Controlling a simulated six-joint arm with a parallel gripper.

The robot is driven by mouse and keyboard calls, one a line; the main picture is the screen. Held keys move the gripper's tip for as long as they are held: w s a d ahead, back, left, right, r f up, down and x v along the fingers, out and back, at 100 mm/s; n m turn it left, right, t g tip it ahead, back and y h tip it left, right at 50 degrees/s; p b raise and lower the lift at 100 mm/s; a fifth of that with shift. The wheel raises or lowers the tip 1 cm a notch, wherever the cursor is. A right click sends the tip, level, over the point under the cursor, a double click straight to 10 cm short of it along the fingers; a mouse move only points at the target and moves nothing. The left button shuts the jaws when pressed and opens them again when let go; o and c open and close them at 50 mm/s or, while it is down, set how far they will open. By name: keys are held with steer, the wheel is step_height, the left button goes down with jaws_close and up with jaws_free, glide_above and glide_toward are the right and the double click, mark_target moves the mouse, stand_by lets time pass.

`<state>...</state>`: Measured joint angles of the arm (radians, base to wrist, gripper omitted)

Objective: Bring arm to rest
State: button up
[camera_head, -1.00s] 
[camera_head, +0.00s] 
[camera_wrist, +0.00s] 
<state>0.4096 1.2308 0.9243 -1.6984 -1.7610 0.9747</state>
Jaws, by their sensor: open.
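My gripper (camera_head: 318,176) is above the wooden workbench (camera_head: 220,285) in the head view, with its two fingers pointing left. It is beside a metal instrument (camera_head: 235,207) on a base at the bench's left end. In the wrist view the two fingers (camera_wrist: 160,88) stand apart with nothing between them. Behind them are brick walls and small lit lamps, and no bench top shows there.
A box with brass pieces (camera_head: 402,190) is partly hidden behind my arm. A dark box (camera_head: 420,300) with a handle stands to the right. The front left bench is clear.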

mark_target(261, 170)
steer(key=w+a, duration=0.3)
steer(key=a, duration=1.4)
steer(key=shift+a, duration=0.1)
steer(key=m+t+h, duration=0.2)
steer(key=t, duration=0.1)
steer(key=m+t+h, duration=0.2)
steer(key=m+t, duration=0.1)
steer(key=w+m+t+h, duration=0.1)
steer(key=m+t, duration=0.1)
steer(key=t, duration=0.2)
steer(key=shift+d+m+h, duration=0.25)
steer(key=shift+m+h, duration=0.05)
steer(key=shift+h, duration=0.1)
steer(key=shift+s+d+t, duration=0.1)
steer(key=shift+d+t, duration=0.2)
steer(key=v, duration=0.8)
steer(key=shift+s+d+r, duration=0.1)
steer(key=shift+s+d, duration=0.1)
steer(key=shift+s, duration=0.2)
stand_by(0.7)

^^^^^^^^^^^^^^^^

▶ [WORK TO COMPLETE]:
Write out, exactly as they stand, the lines from the one containing "[camera_head, -1.00s]" through the one containing "<state>0.4096 1.2308 0.9243", both ends included.

▶ [THE RESULT]:
[camera_head, -1.00s] 
[camera_head, +0.00s] 
[camera_wrist, +0.00s] 
<state>0.4096 1.2308 0.9243 -1.6984 -1.7610 0.9747</state>

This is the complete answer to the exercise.